Gather every line holding the string "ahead".

* BEGIN *

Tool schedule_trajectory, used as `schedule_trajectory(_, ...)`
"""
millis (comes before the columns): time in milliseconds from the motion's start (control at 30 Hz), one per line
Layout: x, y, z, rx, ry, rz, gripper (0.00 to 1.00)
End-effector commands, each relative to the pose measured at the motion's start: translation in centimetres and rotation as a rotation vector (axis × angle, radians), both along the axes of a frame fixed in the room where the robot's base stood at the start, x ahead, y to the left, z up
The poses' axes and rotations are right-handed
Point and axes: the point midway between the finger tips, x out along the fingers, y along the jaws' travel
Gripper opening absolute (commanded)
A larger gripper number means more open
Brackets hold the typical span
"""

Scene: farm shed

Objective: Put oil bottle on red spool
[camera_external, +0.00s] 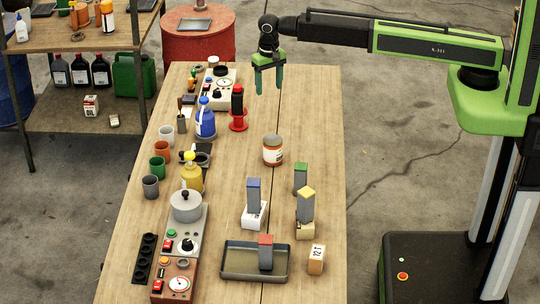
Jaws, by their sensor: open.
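A small black bottle with a red cap (237,99), which looks like the oil bottle, stands upright on the red spool (238,126). The spool stands on the wooden table near its far end.
Blocks and a dark tray (227,272) occupy the near end. The table's right side (318,120) is clear.

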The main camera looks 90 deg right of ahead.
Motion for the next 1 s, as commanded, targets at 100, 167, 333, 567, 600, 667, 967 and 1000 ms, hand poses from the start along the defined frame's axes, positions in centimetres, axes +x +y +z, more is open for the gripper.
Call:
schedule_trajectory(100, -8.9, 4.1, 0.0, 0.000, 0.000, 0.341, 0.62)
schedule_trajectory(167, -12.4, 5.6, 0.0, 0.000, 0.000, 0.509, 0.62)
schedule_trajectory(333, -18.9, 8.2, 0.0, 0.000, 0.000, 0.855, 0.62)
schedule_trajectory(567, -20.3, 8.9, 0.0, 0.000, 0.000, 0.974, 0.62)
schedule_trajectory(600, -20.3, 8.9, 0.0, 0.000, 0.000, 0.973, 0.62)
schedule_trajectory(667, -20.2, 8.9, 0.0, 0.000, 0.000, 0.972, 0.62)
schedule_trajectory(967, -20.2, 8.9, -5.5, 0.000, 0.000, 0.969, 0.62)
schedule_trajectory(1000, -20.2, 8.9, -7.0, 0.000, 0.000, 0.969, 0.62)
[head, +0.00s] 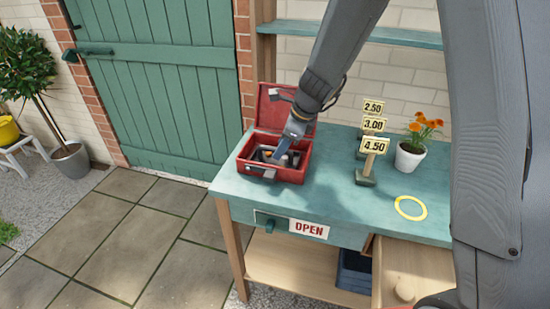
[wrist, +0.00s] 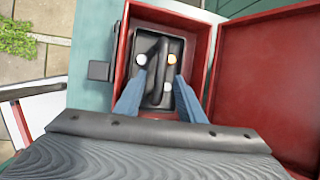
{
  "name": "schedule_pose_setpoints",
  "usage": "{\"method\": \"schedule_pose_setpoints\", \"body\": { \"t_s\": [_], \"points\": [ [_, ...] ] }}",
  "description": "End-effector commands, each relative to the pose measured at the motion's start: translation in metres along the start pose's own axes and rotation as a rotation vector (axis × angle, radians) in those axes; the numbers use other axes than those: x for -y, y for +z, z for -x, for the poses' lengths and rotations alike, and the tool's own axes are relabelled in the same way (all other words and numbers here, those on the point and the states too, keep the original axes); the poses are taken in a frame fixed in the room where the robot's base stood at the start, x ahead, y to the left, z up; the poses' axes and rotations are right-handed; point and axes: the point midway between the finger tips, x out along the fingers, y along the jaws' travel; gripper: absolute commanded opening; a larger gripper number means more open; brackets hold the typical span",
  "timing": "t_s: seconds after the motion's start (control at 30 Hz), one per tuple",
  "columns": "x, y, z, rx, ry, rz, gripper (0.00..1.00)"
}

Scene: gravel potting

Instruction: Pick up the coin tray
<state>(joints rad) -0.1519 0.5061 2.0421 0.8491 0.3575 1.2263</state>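The coin tray (wrist: 180,94) is a dark grey tray with a raised handle bar along its middle. It sits inside the open red cash box (head: 268,170) on the teal table. Round white and orange-gold coins show in the tray. My gripper (wrist: 159,82) reaches down into the box, its two blue fingers apart on either side of the handle. I cannot tell whether the fingers touch it. In the head view my gripper (head: 283,150) hides part of the tray, and the box's front wall hides more.
The box lid (wrist: 270,80) stands open beside my gripper. Price signs (head: 373,146) and a potted orange flower (head: 411,152) stand to the right on the table (head: 330,195). A yellow ring (head: 423,214) lies near its front edge. A green door (head: 160,80) is behind.

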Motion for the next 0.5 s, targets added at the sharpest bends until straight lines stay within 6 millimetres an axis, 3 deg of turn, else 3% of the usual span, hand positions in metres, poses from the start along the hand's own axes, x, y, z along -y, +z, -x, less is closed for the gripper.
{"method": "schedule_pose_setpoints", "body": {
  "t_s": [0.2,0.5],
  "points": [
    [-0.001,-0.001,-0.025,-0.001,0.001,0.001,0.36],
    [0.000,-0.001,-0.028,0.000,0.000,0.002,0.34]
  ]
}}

* END *

**Written solution**.
End-effector commands, each relative to the pose measured at the motion's start: translation in centimetres and rotation as a rotation vector (axis × angle, radians), both along the axes of a frame fixed in the room where the robot's base stood at the start, x ahead, y to the left, z up
The main camera looks 90 deg right of ahead.
  "description": "End-effector commands, each relative to the pose measured at the motion's start: translation in metres along the start pose's own axes and rotation as a rotation vector (axis × angle, radians) in those axes; the numbers use other axes than those: x for -y, y for +z, z for -x, for the poses' lengths and rotations alike, and the tool's own axes are relabelled in the same way (all other words and numbers here, those on the point and the states too, keep the original axes); the poses are taken in a frame fixed in the room where the robot's base stood at the start, x ahead, y to the left, z up; the poses' axes and rotations are right-handed; point and axes: the point midway between the finger tips, x out along the fingers, y along the jaws' travel; gripper: absolute commanded opening; a larger gripper number means more open; brackets hold the typical span",

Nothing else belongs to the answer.